While paradigms change, the Balkans remains imprisoned in the unfinished processes of the 19th century. The struggle of the Balkan peoples against the empires, the struggle initiated by liberating and timely nationalism, should have led to the rooting of the free Balkan nation-states and with them the nations.
At that time, every Balkan nation had its own grand nationalistic project in its plans. The Yugoslav one was certainly the most ambitious, it had the potential to gather most of the Balkans under one roof. Its parts, however, did not fit, no matter how many tried to assemble the mosaic. If the centre of Yugoslavia had been rooted in rationalism and perhaps by balancing, leveling, making concessions and providing benefits to all its parts, that project would have succeeded.
However, its centre was in Belgrade, which for centuries was under foreign imperial occupation and was not up to such a great task. Instead of reason, in Belgrade’s ruling and cultural circles, these lofty emotions and violent urges alternated in waves, both with unwanted results. Regardless of whether at a given moment Yugoslavia was romantically viewed as the promised land, it failed to be what it had to be in order to succeed – and that is to render a proper calculation of how much one gets for their invested part and how much responsibility does one have for their invested capital.
The difference between Western and Eastern nationalism
This is where the fundamental difference between Western and Eastern nationalism, our Balkan nationalism, lies. In the West, nationalism was exclusively an instrument, a way to gain wealth, power and influence. Of course, even the cold West is not immune to dreams that very easily turn into hell.
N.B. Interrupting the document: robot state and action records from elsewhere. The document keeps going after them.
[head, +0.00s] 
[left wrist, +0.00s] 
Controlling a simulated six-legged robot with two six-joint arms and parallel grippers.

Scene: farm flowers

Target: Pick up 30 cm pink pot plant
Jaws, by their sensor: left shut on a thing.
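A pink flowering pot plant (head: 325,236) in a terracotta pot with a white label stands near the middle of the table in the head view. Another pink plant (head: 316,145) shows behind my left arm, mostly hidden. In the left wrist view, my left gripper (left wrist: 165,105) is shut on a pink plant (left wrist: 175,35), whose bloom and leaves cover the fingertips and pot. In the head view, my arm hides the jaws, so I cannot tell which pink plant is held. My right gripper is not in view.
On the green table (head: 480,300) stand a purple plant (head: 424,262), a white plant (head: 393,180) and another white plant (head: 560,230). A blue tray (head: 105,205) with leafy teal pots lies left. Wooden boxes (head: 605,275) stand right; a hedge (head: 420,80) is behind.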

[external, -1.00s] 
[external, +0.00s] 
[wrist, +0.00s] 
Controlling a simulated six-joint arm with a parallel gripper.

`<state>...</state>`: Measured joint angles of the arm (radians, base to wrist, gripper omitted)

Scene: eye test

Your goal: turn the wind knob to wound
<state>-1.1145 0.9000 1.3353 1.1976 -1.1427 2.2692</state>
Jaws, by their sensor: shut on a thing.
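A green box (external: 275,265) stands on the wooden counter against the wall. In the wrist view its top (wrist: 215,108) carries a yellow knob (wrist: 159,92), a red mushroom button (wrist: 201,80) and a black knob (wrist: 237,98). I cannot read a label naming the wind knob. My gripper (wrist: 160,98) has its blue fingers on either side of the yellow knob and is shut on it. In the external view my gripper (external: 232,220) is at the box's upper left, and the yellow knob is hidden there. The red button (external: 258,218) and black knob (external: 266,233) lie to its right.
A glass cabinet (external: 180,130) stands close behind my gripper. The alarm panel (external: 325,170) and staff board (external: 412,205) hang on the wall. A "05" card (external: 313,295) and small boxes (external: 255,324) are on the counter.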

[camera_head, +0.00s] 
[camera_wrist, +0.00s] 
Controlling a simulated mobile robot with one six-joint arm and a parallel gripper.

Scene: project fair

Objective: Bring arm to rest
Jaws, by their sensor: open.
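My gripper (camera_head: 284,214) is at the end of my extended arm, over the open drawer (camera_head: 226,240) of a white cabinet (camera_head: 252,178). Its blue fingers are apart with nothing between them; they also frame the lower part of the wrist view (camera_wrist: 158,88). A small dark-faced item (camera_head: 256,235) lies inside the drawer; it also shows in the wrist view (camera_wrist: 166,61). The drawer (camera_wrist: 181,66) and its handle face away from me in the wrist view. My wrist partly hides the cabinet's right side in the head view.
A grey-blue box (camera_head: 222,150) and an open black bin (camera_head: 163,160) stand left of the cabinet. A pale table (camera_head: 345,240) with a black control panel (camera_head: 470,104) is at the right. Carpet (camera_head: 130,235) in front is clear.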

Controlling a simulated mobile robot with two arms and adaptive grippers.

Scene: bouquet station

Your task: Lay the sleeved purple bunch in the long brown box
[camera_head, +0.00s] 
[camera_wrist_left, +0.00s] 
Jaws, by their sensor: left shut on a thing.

German national romanticism gave birth to Hitler and almost destroyed Europe, including the West. On the other side of the continent, unaccustomed to thinking clearly and simply focusing on interest, where 2+2 did not amount to 4, historical processes could not proceed with the same dynamics as in the West.
In the Balkans, the story invented in the 19th century has become fused with the soul and because of the soul you kill, not live. History, as a story, has brought wealth and sobriety to the West, and endless tribal wars to the East over whose version of history is the most tangible. An overdose of politics and shying away from the economic way of thinking, falling in love with one’s own myths and an unskillfully painted picture of self-image, instead of thinking about what can be achieved through economy, capital accumulation, cooperation, trade…
Contemporary Balkan nationalism is nothing more than a panicked escape from responsibility. Independence is not to be put on the flag or incorporated into the national anthem or stamped on top of other people’s mass graves… Real independence is to build and run a political and economic system, accepting both profit and cost. Balkan nationalism is the transfer of economic responsibility to the West, while the main product of the Balkans is political conflicts.
When combined corruption and carelessness knock on the door, Brussels is to blame, and it should be avenged through its neighbours – Zagreb, Belgrade, Sarajevo. Nationalism prevents the Balkans from seeing its benefit in the current global economic system and from taking it to the maximum.”